**Instruction**.
Copy the data word for word, keeping every line.

__________________________________________________

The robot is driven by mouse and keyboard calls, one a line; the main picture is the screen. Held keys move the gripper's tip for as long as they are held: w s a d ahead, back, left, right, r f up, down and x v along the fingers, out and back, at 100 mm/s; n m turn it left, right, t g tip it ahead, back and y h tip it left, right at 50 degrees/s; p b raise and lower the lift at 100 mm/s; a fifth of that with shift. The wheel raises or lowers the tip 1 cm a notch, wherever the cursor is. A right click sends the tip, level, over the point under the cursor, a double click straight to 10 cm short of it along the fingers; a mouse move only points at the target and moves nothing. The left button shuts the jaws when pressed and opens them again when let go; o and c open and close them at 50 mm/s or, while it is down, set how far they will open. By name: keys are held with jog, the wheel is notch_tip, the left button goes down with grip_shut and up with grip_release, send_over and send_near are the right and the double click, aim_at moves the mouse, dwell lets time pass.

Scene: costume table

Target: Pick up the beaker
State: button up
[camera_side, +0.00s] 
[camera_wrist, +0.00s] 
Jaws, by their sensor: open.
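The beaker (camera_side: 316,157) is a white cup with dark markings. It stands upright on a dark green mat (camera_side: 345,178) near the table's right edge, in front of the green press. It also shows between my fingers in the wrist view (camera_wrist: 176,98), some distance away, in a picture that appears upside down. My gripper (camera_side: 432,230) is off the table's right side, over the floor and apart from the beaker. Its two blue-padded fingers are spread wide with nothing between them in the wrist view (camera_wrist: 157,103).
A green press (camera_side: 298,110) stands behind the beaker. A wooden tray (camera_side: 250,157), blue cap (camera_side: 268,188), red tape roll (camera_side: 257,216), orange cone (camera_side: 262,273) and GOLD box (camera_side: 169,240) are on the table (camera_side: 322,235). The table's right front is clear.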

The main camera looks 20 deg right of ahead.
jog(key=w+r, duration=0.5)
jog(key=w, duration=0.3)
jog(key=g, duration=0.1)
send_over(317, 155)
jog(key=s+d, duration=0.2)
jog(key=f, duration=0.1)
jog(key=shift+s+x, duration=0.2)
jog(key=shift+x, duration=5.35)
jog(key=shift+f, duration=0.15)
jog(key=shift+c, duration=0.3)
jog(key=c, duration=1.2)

__________________________________________________

**The result**.
The robot is driven by mouse and keyboard calls, one a line; the main picture is the screen. Held keys move the gripper's tip for as long as they are held: w s a d ahead, back, left, right, r f up, down and x v along the fingers, out and back, at 100 mm/s; n m turn it left, right, t g tip it ahead, back and y h tip it left, right at 50 degrees/s; p b raise and lower the lift at 100 mm/s; a fifth of that with shift. The wheel raises or lowers the tip 1 cm a notch, wherever the cursor is. A right click sends the tip, level, over the point under the cursor, a double click straight to 10 cm short of it along the fingers; a mouse move only points at the target and moves nothing. The left button shuts the jaws when pressed and opens them again when let go; o and c open and close them at 50 mm/s or, while it is down, set how far they will open. By name: keys are held with jog, the wheel is notch_tip, the left button goes down with grip_shut and up with grip_release, send_over and send_near are the right and the double click, aim_at moves the mouse, dwell lets time pass.

Scene: costume table

Target: Pick up the beaker
State: button up
[camera_side, +0.00s] 
[camera_wrist, +0.00s] 
Jaws, by their sensor: open.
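The beaker (camera_side: 316,157) is a white cup with dark markings. It stands upright on a dark green mat (camera_side: 345,178) near the table's right edge, in front of the green press. It also shows between my fingers in the wrist view (camera_wrist: 176,98), some distance away, in a picture that appears upside down. My gripper (camera_side: 432,230) is off the table's right side, over the floor and apart from the beaker. Its two blue-padded fingers are spread wide with nothing between them in the wrist view (camera_wrist: 157,103).
A green press (camera_side: 298,110) stands behind the beaker. A wooden tray (camera_side: 250,157), blue cap (camera_side: 268,188), red tape roll (camera_side: 257,216), orange cone (camera_side: 262,273) and GOLD box (camera_side: 169,240) are on the table (camera_side: 322,235). The table's right front is clear.

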The main camera looks 20 deg right of ahead.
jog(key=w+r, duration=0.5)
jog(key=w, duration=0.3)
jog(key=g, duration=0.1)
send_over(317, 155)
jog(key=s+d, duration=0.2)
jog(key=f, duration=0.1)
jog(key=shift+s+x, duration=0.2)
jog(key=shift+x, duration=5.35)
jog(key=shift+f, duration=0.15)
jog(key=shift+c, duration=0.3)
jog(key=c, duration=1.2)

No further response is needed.